There is compelling evidence, however, that the estimated million people who have been detained in the region are being brainwashed, and in some cases, tortured. One woman detained at the center told NPR, “I have serious extremist thoughts. I made my children participate in religious activities from a young age. And I didn’t let them sing and dance in a cultural entertainment activity. I interfered with their personal freedom.” She has been held for 10 months and does not know when she will be able to leave. 

The woman’s regret over her “extremist thoughts” was a sentiment expressed by almost every Uighur detainee NPR interviewed. Those held at the camp were arrested for a variety of offenses that include allegedly viewing videos of Osama bin Laden training members of al-Qaida, returning welfare checks to the government, and not letting their children watch cartoons. None of them realized before being detained that their actions were illegal.

When asked why it is fair to arrest people for “extremist thoughts” prior to them understanding what that means, one Chinese official explained the government’s actions are justified because the goal is to prevent many people from dying as the result of terrorism.

What’s Really Going On

According to NPR, a Kazakh human rights group called Atajurt has been gathering stories from family members of the people who have been arrested. Atajurt has accumulated over 1,000 testimonies, and the group’s director says, “These so-called study centers are prisons. They’re hell.” Rights groups are calling the government’s actions a “campaign of cultural genocide.”

NPR interviewed a man named Kayrat Samarkand, whom police detained when he returned to China after working in Kazakhstan for eight years. Samarkand was interrogated and then transferred to a camp, where he remained for months. He and other detainees say that at the camps, they were required to memorize so-called “lies” of religion and sing patriotic songs before being allowed to eat meals. What happened to Samarkand is like something lifted directly out of 1984. Frustrated that a guard was repeatedly messing up his bed and ordering him to remake it, he threw his mattress at the guard. Authorities then tortured him by making him wear a suit of metal that weighed more than 50 pounds and compelled him to stand in an unbearably painful position. Samarkand said, “After 12 hours, I became so soft, quiet and lawful.” From then on, he complied with everything they asked him to do. 

How Did This Begin? 

The director of the Uighur language service at Radio Free Asia in Washington, D.C. told NPR that the government’s persecution of the Uighars “came out of the blue.” While some think the state is attempting to eliminate ethnic minorities, others believe political leaders are taking extreme measures in order to prevent terrorism, as the previously-mentioned official stated. The crackdown in XUAR started after a series of terrorist attacks in 2016 that were attributed to Uighur separatists. Following the attacks, Xi Jinping installed a new party secretary over the region. The new secretary, says NPR, has “transformed the region into one of the world’s most tightly controlled police states.” 

According to Amnesty, 2018 saw a significant rise in the number of Uighur people being detained, surveilled and propagandized.
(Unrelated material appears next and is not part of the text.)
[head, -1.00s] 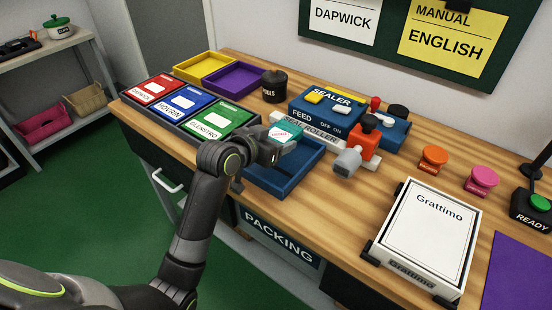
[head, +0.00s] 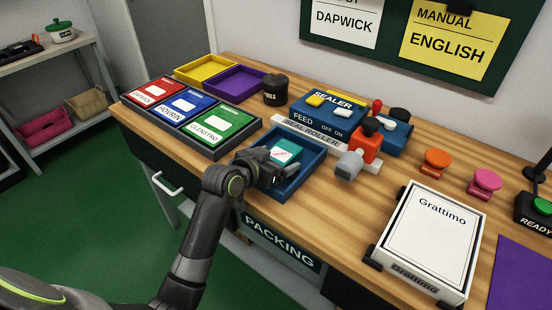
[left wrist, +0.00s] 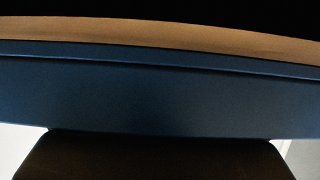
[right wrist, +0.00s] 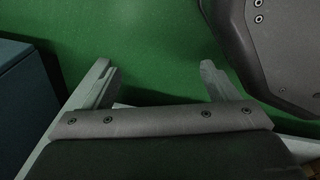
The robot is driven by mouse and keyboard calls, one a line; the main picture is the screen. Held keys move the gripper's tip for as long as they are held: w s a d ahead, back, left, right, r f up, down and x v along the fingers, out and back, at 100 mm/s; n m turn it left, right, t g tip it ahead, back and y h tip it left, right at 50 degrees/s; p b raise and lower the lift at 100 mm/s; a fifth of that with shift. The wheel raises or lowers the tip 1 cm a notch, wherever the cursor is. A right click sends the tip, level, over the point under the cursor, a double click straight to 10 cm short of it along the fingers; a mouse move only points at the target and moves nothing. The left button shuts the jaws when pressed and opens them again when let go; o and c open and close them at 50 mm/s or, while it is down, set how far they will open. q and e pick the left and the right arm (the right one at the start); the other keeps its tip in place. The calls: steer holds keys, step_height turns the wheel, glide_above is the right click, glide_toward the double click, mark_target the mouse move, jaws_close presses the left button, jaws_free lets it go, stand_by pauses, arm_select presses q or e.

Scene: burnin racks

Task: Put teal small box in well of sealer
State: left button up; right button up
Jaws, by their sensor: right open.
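The teal small box (head: 286,151), with a white label on top, is over the blue well (head: 313,167) of the sealer (head: 328,112). My left gripper (head: 279,165) is at the box's near left side and appears shut on it. The gripper hides part of the box, so I cannot tell whether it touches the well floor. The left wrist view shows a blue wall (left wrist: 160,95) close up, with no fingers or box distinguishable. My right gripper (right wrist: 160,85) is open and empty above the green floor.
A white Grattimo tray (head: 460,272) is at front right. Bare wood lies between.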

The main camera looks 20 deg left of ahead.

People can be arrested for offenses that include wearing a headscarf, avoiding alcohol, travelling abroad, and having contact with people outside of China. Amnesty says, “The ubiquitous security checks that are now a routine part of daily life for all in the XUAR provide ample opportunity to search mobile phones for suspicious content or check people’s identities using facial recognition software.” 
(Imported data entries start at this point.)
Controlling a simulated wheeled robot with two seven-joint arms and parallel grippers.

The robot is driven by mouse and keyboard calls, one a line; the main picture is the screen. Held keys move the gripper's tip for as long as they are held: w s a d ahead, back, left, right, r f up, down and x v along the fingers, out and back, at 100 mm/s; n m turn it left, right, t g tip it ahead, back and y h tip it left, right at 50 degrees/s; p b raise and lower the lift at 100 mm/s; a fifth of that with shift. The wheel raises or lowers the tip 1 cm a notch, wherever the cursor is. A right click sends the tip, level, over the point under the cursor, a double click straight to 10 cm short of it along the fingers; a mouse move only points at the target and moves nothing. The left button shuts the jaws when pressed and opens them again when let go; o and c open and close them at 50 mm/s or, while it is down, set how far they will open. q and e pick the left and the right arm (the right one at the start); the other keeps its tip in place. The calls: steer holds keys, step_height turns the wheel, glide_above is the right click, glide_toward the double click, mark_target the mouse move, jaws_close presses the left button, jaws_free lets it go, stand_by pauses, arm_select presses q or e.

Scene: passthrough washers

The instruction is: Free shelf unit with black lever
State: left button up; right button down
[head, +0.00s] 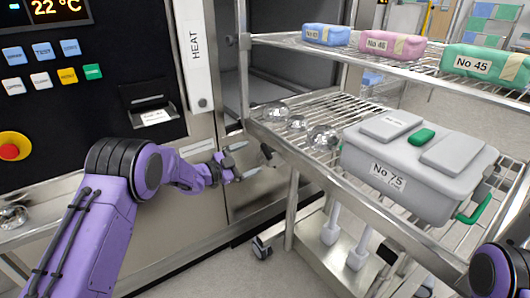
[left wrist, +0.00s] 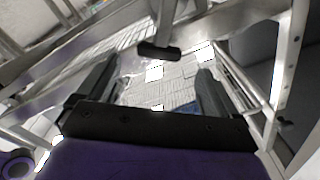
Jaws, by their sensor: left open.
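The shelf unit (head: 290,152) is a metal wire-rack trolley standing against the open washer chamber. A small black lever (head: 266,151) shows at its near left end, below the lower shelf's edge. In the left wrist view the black lever (left wrist: 160,51) hangs just beyond and between my fingertips, with a gap around it. My left gripper (head: 248,163) is open and empty, just left of the lever, in front of the washer's front panel. My right gripper is out of view; only part of my right arm shows at the lower right.
A grey box labelled No 75 (head: 388,172) and several shiny metal items (head: 322,138) are on the lower shelf. Blue (head: 326,34), pink (head: 392,44) and green (head: 485,66) packs lie on the upper shelf. The washer's control panel (head: 60,100) stands at left.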

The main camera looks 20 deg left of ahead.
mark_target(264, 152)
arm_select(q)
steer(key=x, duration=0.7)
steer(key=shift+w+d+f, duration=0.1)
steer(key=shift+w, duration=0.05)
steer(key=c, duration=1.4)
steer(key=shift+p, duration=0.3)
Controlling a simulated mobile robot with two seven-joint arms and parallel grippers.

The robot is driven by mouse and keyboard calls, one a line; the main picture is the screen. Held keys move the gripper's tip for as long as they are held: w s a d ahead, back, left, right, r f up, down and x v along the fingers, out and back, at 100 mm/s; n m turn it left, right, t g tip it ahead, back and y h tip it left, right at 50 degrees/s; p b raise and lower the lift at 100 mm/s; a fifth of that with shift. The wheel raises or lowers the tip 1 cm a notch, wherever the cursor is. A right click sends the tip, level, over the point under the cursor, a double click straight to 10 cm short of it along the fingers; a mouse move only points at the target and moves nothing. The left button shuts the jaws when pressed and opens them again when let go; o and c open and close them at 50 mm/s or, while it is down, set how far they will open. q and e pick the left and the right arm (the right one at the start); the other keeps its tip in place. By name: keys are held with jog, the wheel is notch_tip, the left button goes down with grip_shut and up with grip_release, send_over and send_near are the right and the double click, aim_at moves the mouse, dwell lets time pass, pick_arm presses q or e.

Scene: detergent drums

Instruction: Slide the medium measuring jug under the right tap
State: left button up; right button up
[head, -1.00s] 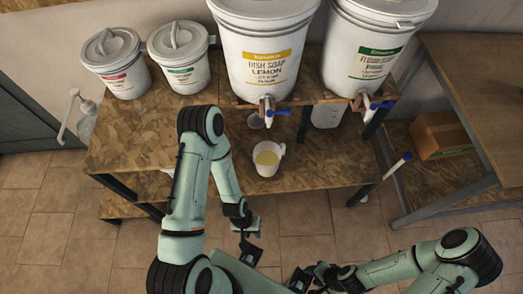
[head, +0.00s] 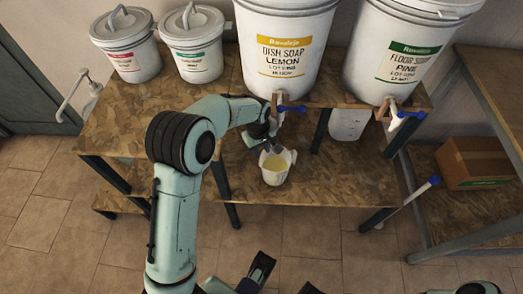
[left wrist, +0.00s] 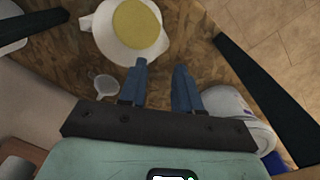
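A white jug with yellow liquid (head: 276,170) stands upright on the lower board, in front of and below the lemon drum's tap (head: 280,108). It is at the top of the left wrist view (left wrist: 105,35). My left gripper (head: 270,143) is just behind it, low over the board. In the left wrist view its two blue fingers (left wrist: 161,68) are apart with nothing between them; the left fingertip overlaps the jug's edge, contact unclear. The right tap (head: 394,112) has a blue lever. My right gripper (head: 285,281) is partly in view at the bottom, fingers apart.
A small clear cup (left wrist: 103,86) stands near the left finger. A white container (head: 349,124) stands farther back, left of the right tap. A white container with blue (left wrist: 250,125) lies right in the wrist view. Table legs flank the board; board right of the jug is clear.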

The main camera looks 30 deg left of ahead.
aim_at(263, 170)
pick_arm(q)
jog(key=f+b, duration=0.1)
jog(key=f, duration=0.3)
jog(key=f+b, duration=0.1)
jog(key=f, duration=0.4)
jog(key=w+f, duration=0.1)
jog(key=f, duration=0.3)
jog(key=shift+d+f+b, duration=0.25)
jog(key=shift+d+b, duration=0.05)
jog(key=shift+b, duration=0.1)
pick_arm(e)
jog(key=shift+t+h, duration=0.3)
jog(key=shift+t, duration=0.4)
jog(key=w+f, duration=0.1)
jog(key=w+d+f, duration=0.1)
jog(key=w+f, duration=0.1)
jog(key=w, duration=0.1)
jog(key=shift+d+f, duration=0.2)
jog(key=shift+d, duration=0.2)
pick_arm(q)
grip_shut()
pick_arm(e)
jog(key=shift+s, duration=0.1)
Religious rights advocates recently expressed concern about the role American tech companies are playing in facilitating China’s oppression of the Uighurs. The Coalition to Advance Religious Freedom in China wrote a letter to businesses in Silicon Valley, petitioning them not to be complicit in China’s modern day human rights violations. The letter specifically mentioned the government’s surveillance tactics and use of facial recognition technology.
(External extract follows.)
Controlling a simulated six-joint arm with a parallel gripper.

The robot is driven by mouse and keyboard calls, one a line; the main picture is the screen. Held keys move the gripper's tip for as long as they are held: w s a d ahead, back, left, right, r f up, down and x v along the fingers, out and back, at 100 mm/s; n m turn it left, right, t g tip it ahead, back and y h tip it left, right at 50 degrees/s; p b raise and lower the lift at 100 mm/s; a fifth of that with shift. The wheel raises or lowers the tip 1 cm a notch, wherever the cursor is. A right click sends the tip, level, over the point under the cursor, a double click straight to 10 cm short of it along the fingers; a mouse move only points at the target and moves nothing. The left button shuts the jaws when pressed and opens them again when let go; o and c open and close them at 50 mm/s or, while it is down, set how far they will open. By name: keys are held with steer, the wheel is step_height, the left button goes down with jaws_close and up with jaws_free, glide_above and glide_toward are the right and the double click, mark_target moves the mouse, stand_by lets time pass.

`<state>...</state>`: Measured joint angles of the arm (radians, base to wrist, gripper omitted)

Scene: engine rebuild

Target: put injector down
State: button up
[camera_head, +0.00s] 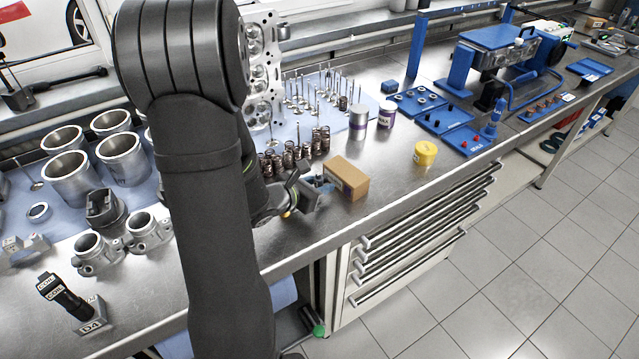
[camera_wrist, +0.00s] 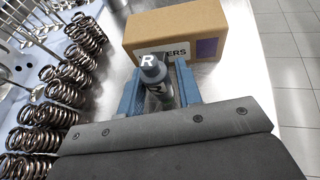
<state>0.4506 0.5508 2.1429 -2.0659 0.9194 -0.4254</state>
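The injector (camera_wrist: 155,82) is a dark grey cylinder with a round cap marked "R" in the wrist view. It stands between the two blue fingers of my gripper (camera_wrist: 160,92). The fingers lie close against both its sides, and my gripper looks shut on it. The injector's lower end is hidden, so I cannot tell whether it touches the bench. In the head view my gripper (camera_head: 318,187) is low over the steel bench, just left of a cardboard box; the injector is too small there to make out clearly.
The cardboard box (camera_head: 346,177) is right beyond the fingers; it also shows in the wrist view (camera_wrist: 178,32). Several valve springs (camera_wrist: 62,92) stand to the left. A yellow container (camera_head: 425,153) is farther right. Bare steel bench (camera_head: 385,185) lies between, ending at the front edge.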

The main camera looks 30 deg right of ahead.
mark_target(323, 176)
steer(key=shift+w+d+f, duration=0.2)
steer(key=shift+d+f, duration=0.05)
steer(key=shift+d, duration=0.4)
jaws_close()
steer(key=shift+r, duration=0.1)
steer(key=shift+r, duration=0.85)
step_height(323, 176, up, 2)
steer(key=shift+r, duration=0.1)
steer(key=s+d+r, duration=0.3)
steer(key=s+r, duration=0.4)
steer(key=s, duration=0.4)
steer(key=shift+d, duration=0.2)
They ‘have to believe’ It Works

Researcher Adrian Zenz says that indoctrination is a logical step for a government trying to find a way to control people beyond surveillance and brute force. It’s also a logical strategy for a philosophy inherently hostile to religion. He says,

Communism has always tried to create a new person that’s no longer affected by the opium of religion. On some level, therefore, they have to believe that re-education and changing people works, because if they don’t, they basically have to admit the possibility that something like religious belief could be stronger than Communist belief.